Vaincre le terrorisme, c’est réduire la menace sous un seuil tolérable
Mais est-ce pour autant la fin de l’Etat Islamique ? Toute guerre se termine par la victoire d’une nation sur une autre. La « guerre contre le terrorisme », en revanche, est sans fin pour plusieurs raisons. D’une part, une organisation terroriste peut disparaître, mais ce n’est pas pour autant que l’idéologie politique disparaît. De nouvelles organisations se créent sans cesse, alimentées par la haine, les difficultés économiques et le rejet de la culture occidentale.
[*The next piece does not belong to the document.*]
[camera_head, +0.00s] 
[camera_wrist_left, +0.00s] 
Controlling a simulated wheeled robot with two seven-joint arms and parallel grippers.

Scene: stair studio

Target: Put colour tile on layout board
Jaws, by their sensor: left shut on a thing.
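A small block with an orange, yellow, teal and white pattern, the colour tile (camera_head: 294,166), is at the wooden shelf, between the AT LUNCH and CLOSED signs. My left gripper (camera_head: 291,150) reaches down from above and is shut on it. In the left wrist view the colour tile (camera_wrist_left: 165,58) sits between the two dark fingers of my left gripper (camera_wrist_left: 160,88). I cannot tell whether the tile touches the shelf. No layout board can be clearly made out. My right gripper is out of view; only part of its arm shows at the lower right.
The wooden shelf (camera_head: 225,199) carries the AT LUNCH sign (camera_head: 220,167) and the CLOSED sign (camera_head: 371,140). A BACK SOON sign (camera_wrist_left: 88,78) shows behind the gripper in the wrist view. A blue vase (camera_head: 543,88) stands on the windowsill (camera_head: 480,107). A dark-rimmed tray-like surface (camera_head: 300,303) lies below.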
Depuis 2014, Daesh est la plus grande menace terroriste en Occident et a « remplacé » Al-Qaida en quelques sortes, affaiblie après la mort d’Oussama Ben Laden le 2 mai 2011 au Pakistan.
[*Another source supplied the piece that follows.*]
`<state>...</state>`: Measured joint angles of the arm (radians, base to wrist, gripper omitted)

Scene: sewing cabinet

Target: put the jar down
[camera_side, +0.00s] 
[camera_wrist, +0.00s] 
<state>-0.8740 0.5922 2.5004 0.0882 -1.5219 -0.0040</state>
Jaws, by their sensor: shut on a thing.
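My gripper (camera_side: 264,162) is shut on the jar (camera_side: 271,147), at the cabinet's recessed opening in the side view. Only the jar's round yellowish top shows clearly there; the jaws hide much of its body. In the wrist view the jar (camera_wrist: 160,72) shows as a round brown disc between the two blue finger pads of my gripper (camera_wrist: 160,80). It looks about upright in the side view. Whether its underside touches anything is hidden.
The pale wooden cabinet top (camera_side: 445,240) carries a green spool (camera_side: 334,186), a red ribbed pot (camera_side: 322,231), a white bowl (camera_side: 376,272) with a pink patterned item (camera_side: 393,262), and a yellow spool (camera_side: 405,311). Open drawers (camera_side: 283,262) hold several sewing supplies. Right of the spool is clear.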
D’autre part, les organisations affaiblies peuvent se relever grâce à l’arrivée de nouvelles recrues et d’un financement important. Ainsi, si le décès de Ben Laden a ébranlé Al-Qaida, l’organisation, constituée de multiples branches (AQPA, Front Al-Nosra, Al-Shabbaab…) a su se relever : Al-Nosra a recruté 3000 Syriens début 2016, tandis qu’AQPA a pu accroître ses effectifs au Yémen à partir de 2014. Les djihadistes tués dans cette guerre contre le terrorisme sont inlassablement remplacés par de nouvelles recrues convaincues de la justesse de leur combat, via les réseaux sociaux, les mosquées, mais aussi dans les pays du Moyen-Orient en guerre où l’enrôlement pour l’Etat Islamique est parfois vu comme un moindre mal. Enfin, les organisations terroristes survivent grâce à des sources de financement variées : prise d’otage, braquage, sociétés écrans, organisations caritatives… Le Qatar est accusé par plusieurs pays du Golfe de financer des groupes terroristes et compte tenu de l’importance de leurs fonds, on peut imaginer que Doha est susceptible de leur offrir une aide substantielle.
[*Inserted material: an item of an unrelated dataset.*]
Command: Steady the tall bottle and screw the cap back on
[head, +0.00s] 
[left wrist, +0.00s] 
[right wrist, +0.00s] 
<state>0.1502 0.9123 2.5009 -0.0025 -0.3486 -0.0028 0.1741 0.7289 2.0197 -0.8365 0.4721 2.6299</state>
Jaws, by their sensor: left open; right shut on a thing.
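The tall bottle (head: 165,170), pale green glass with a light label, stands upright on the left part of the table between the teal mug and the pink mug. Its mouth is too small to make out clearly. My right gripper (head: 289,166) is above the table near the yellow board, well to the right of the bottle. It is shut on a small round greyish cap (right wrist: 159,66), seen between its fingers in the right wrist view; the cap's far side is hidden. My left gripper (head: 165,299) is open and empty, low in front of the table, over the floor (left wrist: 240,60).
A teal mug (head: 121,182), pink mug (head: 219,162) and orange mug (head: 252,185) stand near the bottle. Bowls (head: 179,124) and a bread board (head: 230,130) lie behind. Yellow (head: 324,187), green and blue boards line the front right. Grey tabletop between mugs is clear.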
Le combat contre le terrorisme est d’autant plus dur à mener qu’il se fait avec un handicap. En effet, la complexité de cette guerre réside dans le paradoxe entre la nécessité d’être intransigeant et de préserver les valeurs fondatrices des démocraties occidentales, car le terrorisme a tendance à entraîner les Etats sur la « mauvaise pente ». On a pu le voir avec les Etats-Unis, qui se sont lancés dans une guerre contre le « mal » après les attentats du 11 septembre, justifiant l’usage de la torture et l’enfermement de terroristes sans procès dans des prisons aux conditions extrêmes (Guantanamo à Cuba, Bagram en Afghanistan, Abou Grahib en Irak). Comme le souligne Aharon Barak, le président de la Cour suprême d’Israël en 2003, « dans un régime démocratique, la fin ne justifie pas tous les moyens et il n’est pas possible de recourir à toutes les méthodes utilisées par l’ennemi. Il arrive qu’une démocratie doive se battre avec une main attachée derrière le dos ».
A l’intérieur de la prison de Guantanamo où sont enfermés les terroristes
Il semble donc impossible d’éliminer la menace terroriste. Alors, que faire ? Pour Jean-Baptiste Jeangène Vilmer, directeur de l’IRSEM, « gagner la guerre contre le terrorisme […] ne peut que vouloir dire : maintenir le risque d’attentat en-deçà d’un seuil politiquement acceptable ». En effet, quoiqu’il en soit, l’affaiblissement des organisations terroristes, s’il ne conduit pas à l’extermination définitive de la menace, est un moyen de réduire le risque d’attentats. Limiter le financement au maximum est également une méthode efficace car sans argent, il n’y a pas moyen de s’acheter des armes. Le Conseil de sécurité de l’ONU a notamment adopté une résolution le 20 novembre 2015 dans laquelle il demande aux « États qui ont la capacité de le faire » d’« intensifier leurs efforts pour endiguer le flux de combattants terroristes étrangers qui se rendent en Irak et en Syrie et empêcher et éliminer le financement du terrorisme ». Endiguer le terrorisme et ainsi limiter au maximum le risque d’attentats, c’est la victoire sur le terrorisme. La victoire ne pourra en effet jamais se traduire par l’éradication de la menace, comme c’est le cas des guerres dites conventionnelles.
La « guerre contre le terrorisme », elle, est sans fin, mais elle doit continuer pour venir en aide aux populations sous le joug de ces organisations terroristes. En 2015, près de 7,5 millions de personnes étaient sous contrôle de l’Etat Islamique. La coalition arabo-occidentale en Irak et en Syrie a permis de libérer ces personnes. Stabiliser le Moyen-Orient est un enjeu capital pour réduire massivement la menace terroriste. La route pour y parvenir est longue et semée d’embuches.